Ce qui néanmoins affaiblit beaucoup la thèse absolutisée par R. Aron transparaît dans le discours que la révolution russe, pour se légitimer de détruire la légitimité impériale, aura tenu avec constance sur elle-même : dès 1905, son « avant-première », elle se plaça dans l’héritage indéfectible d’une préhistoire de la Révolution universelle et de ses moments les plus éminents – parmi lesquels, bien sûr, la révolution française. Comparaison qui eût dû suffire à la convaincre de quelque grave dérèglement interne puisque, comme chacun le voyait en ce temps déjà, la révolution française n’avait elle-même cessé d’alléguer les motifs de légitimité les plus contradictoires et les plus mythologiques : tour à tour fille du constitutionnalisme anglais, du juridisme républicain d’origine presbytérienne, du double pouvoir communal, des pouvoirs d’exception confiés à un général romain pour restaurer le salut public, etc.
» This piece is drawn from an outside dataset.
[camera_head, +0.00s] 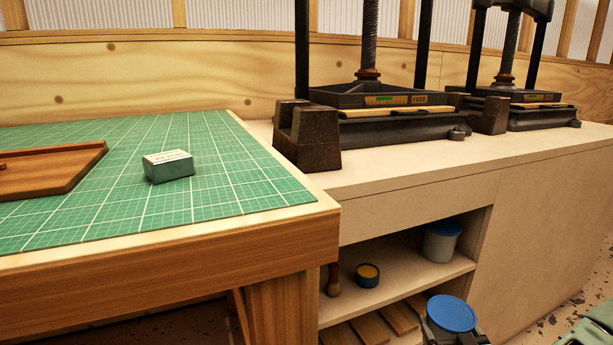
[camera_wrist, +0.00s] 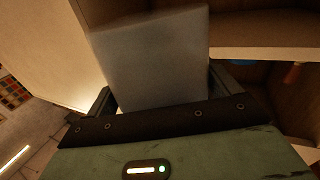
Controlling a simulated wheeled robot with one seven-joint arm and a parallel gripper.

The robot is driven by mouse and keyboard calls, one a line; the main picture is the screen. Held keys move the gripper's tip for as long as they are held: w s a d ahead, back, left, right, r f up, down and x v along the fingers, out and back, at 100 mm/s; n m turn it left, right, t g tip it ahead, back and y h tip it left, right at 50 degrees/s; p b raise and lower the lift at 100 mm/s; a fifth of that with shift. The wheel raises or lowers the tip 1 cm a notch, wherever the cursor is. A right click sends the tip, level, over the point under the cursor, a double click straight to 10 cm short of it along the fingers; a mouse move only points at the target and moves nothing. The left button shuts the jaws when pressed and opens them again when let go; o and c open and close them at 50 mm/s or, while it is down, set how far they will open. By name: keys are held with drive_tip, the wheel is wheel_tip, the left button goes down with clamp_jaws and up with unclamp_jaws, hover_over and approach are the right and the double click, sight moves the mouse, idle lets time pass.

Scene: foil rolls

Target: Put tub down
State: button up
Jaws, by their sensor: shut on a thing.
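A tub with a blue lid (camera_head: 452,312) is at the bottom right of the head view, in front of the shelf unit. My gripper (camera_head: 452,335) is shut on it, and the frame edge cuts off the lower part. In the wrist view the tub's pale grey body (camera_wrist: 150,60) fills the space between the fingers of my gripper (camera_wrist: 163,92). What lies under the held tub is hidden.
A second blue-lidded tub (camera_head: 441,243) stands on the open shelf (camera_head: 405,280), right of a small dark pot (camera_head: 367,274). Boards (camera_head: 400,317) lie below. A green-matted table (camera_head: 230,180) is left, with a small box (camera_head: 168,166). Presses (camera_head: 380,100) stand on the counter.

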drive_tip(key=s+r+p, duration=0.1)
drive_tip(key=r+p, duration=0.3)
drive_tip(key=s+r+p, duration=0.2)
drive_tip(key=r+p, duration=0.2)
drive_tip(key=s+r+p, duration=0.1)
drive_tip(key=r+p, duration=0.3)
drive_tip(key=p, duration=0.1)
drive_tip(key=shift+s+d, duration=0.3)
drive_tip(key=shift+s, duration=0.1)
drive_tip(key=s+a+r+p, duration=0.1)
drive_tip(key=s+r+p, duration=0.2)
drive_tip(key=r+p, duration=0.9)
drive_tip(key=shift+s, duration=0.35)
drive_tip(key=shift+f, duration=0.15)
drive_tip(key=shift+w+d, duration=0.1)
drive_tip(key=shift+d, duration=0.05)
À la différence des deux premières révolutions de la « modernité », l’anglaise qui rétablit le principe dynastique et l’américaine qui n’en a cure, la révolution française aura surtout servi d’expédient improvisé à la difficulté d’en finir avec une guerre civile qui en refusait le nom. Jusqu’à la fin du XIXe siècle, elle ne cessa pas, d’ailleurs, de se rallumer et de s’interrompre. Seule la Grande Guerre, au lendemain de l’Affaire Dreyfus, mit un terme à cette instabilité, devenue en France aussi organique qu’une seconde nature. En arguant de la légitimité révolutionnaire du pouvoir soviétique, les bolcheviks de la première et de la dernière génération n’ont pas seulement « menti », au sens idéologique (et pauvre) de la transfiguration du pouvoir en instance convenue et conventionnelle de la volonté collective. Ils ont surtout fait la preuve du caractère ouvertement délirant et démentiel de ce mensonge collectif, tout comme tout pouvoir se déclinant et s’instituant, contre nature, comme révolutionnaire. « Démence » : oui, et au sens littéral de l’absence d’esprit, du  désordre pathologique d’une conscience hors sol et hors réalité, du moment d’extravagance fatidique de toute autorité qui survit à sa cause première et revendique ce à quoi même les successeurs pontificaux de Pie IX ont fini par renoncer : l’infaillibilité du chef suprême de l’Église – autorité conservatoire à perpétuité.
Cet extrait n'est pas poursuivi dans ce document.